Was mir gefallen hat:
Als der Film 1993 in den deutschen Kinos lief, fand er leider bei der breiten Masse wenig Aufmerksamkeit und Beachtung. Entstanden ist der Film schon 1991, mit einem auch für damalige Verhältnisse winzigen Budget von 2,5 Millionen Dollar. Als Carl Franklin (der mit „One False Move“ debütierte) seine fertigen Film der unabhängigen Produktionsfirma IRS vorlegte, wollte diese den Film sofort ins Video-Ghetto abschieben. Zu hart, zu ungewöhnlich, zu riskant, wie es hieß.
Amerikanische Kritiker waren da anderer Meinung. Der Film wurde überall in den höchsten Tönen gelobt und letzten Endes schaffte er es doch noch mit 50 Kopien in die US-Kinos und avancierte zum Kulthit des Sommers `92.
Statt die Geschichte in kalten Häuserschluchten einer Großstadt anzusiedeln, verlegt Franklin den Schauplatz in den Mittelwesten der USA, der durch seine weiten, einsamen Highways und kleinen, staubigen Städtchen eine unvergleichlich dichte Atmosphäre bietet. Die fast schon stoisch wirkende Ruhe, die sich durch über den ganzen Film erstreckt fesselt von der ersten bis zur letzten Minute. Nur kurz vor Schluss wird diese Ruhe durch vereinzelte Pistolenschüsse unterbrochen, um dann wieder in Totenstille (im wahrsten Sinne des Wortes) zu versinken.
Als eine Mischung aus Film noir, Road-Movie und Kleinstadtkrimi erzählt „One False Move“ die Geschichte des Gangster-Trios Ray, Pluto und Fantasia und des Kleinstadtsheriffs Dale.

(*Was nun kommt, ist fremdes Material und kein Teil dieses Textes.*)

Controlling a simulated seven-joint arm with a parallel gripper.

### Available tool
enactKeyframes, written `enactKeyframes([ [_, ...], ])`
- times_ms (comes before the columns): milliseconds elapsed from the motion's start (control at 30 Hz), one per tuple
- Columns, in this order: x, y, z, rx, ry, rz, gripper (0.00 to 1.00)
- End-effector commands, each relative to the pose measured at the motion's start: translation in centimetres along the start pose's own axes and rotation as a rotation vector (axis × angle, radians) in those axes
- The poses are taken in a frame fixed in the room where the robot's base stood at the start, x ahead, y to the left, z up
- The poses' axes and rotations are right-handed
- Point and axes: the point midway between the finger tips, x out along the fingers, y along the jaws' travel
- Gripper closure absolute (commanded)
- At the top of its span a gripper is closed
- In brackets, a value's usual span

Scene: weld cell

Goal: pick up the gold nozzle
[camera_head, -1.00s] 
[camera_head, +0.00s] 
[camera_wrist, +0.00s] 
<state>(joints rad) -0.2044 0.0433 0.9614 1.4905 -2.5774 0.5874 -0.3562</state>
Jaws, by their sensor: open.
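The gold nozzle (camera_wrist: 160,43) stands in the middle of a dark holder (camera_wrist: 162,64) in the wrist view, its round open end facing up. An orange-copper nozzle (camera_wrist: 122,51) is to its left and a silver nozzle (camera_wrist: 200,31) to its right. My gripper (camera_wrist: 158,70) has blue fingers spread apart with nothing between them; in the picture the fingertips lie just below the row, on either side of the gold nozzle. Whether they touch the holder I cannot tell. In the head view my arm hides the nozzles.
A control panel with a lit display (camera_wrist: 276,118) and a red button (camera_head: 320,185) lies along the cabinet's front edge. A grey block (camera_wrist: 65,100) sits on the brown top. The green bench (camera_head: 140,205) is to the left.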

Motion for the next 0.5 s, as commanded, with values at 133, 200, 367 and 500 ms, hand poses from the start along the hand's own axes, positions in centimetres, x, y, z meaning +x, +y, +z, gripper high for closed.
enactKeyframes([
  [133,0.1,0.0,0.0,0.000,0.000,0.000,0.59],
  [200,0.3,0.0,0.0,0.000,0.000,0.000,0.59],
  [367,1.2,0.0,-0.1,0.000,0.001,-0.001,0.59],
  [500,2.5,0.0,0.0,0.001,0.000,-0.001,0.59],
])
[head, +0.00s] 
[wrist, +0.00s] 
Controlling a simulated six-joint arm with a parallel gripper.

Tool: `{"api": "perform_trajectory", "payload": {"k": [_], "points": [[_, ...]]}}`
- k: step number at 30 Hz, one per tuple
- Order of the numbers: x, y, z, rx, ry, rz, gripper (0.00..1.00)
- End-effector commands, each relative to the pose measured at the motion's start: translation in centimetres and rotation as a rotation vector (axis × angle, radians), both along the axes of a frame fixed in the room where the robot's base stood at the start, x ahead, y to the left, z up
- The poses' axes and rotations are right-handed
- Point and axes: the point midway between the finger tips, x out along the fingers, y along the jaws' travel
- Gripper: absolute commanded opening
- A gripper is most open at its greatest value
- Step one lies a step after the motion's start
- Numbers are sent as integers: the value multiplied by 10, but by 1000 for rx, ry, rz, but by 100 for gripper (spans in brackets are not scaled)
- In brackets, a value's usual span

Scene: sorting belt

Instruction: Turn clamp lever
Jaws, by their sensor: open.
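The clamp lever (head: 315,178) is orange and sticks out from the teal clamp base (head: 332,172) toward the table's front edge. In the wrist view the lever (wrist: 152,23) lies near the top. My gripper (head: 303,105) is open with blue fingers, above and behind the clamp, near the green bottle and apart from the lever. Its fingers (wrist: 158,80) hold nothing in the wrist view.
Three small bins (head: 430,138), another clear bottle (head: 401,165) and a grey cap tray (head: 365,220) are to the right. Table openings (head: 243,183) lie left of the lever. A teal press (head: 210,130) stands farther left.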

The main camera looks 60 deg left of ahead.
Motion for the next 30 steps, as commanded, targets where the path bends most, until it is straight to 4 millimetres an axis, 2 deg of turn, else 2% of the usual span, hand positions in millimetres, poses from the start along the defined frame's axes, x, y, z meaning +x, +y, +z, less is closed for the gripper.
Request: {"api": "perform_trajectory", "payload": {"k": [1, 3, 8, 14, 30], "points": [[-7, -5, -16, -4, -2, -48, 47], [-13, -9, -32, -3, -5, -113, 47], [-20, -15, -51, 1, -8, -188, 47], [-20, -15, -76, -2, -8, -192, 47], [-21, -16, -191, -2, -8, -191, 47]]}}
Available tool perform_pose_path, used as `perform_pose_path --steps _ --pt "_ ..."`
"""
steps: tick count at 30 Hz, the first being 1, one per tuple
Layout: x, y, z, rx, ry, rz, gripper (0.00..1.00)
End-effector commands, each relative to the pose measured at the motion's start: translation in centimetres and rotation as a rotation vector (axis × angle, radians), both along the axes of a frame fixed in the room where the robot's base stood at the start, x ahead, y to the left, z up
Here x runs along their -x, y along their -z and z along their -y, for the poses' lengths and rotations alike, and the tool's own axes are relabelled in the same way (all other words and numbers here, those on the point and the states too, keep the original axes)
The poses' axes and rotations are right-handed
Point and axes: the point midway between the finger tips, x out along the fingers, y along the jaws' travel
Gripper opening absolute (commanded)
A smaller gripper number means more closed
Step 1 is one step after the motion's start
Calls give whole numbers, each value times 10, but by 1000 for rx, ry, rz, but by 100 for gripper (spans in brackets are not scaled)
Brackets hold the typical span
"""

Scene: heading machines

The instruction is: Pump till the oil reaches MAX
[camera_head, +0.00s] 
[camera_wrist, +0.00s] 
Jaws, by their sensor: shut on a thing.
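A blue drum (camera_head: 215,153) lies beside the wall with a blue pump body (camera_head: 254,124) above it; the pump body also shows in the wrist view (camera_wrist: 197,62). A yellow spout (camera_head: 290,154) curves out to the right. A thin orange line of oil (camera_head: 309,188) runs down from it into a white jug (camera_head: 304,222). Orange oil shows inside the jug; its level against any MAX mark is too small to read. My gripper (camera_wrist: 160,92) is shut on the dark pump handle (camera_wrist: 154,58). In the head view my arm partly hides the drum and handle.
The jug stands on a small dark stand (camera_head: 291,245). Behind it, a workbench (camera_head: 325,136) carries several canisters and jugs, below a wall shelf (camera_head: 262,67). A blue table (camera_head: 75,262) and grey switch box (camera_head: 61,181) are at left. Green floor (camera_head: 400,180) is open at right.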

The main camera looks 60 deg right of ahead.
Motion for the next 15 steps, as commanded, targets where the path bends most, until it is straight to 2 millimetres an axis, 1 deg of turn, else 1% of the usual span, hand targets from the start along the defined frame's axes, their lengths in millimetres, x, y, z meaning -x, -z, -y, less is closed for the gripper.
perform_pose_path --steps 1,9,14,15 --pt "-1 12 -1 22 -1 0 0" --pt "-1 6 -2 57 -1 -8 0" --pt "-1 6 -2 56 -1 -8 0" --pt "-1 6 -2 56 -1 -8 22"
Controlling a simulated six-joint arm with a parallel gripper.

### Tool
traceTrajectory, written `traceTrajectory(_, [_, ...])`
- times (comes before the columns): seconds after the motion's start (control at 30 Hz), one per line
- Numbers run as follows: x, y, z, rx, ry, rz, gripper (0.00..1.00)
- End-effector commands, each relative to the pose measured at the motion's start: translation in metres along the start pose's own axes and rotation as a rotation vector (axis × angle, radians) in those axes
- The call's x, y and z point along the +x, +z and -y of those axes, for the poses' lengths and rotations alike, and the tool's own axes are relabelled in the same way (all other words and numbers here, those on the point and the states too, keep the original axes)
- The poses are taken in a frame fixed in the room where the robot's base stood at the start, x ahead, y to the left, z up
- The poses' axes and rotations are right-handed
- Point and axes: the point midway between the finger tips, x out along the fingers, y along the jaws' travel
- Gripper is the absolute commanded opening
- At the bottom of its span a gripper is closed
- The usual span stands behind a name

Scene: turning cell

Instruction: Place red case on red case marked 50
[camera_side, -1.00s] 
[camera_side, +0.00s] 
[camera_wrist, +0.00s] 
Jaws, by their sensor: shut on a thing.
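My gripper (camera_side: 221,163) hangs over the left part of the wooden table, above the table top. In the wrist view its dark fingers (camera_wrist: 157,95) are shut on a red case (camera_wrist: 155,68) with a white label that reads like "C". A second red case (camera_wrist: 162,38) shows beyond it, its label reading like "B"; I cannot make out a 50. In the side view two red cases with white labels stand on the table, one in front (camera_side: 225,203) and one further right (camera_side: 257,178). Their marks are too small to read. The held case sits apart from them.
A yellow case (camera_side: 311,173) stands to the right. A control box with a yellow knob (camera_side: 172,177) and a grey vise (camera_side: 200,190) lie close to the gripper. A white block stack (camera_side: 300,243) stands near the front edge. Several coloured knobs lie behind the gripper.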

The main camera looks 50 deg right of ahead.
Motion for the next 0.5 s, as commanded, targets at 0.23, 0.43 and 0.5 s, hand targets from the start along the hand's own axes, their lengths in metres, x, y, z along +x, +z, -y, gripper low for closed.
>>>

Carl Franklin springt hierbei in kluger Abfolge zwischen den beiden Fronten hin und her, widmet sich ganz seinen Figuren und verknüpft ihre Schicksale immer fester miteinander, zieht den Kreis enger und enger, bis eine Konfrontation unausweichlich scheint.
Obwohl der Film oberflächlich gesehen einen sehr gradlinigen Aufbau hat, überrascht Franklin des öfteren mit kleinen Wendungen, die den Film durchgehend interessant und spannend gestalten.
Gott sei Dank verzichtet der Film auf die klassische Schwarz-Weiß-Malerei. Die Grenzen zwischen „Gut“ und „Böse“ verschwimmen im Staub der Straße. Gut gefallen hat mir auch, dass es keinen eindeutig guten Charakter im Film gibt. Jeder hat seine „Schattenseite“. Man kann sich mit den Figuren aus „One False Move“ sehr gut identifizieren, da sie wie aus dem echten Leben sind. Keine typischen Hollywood Stereotypen.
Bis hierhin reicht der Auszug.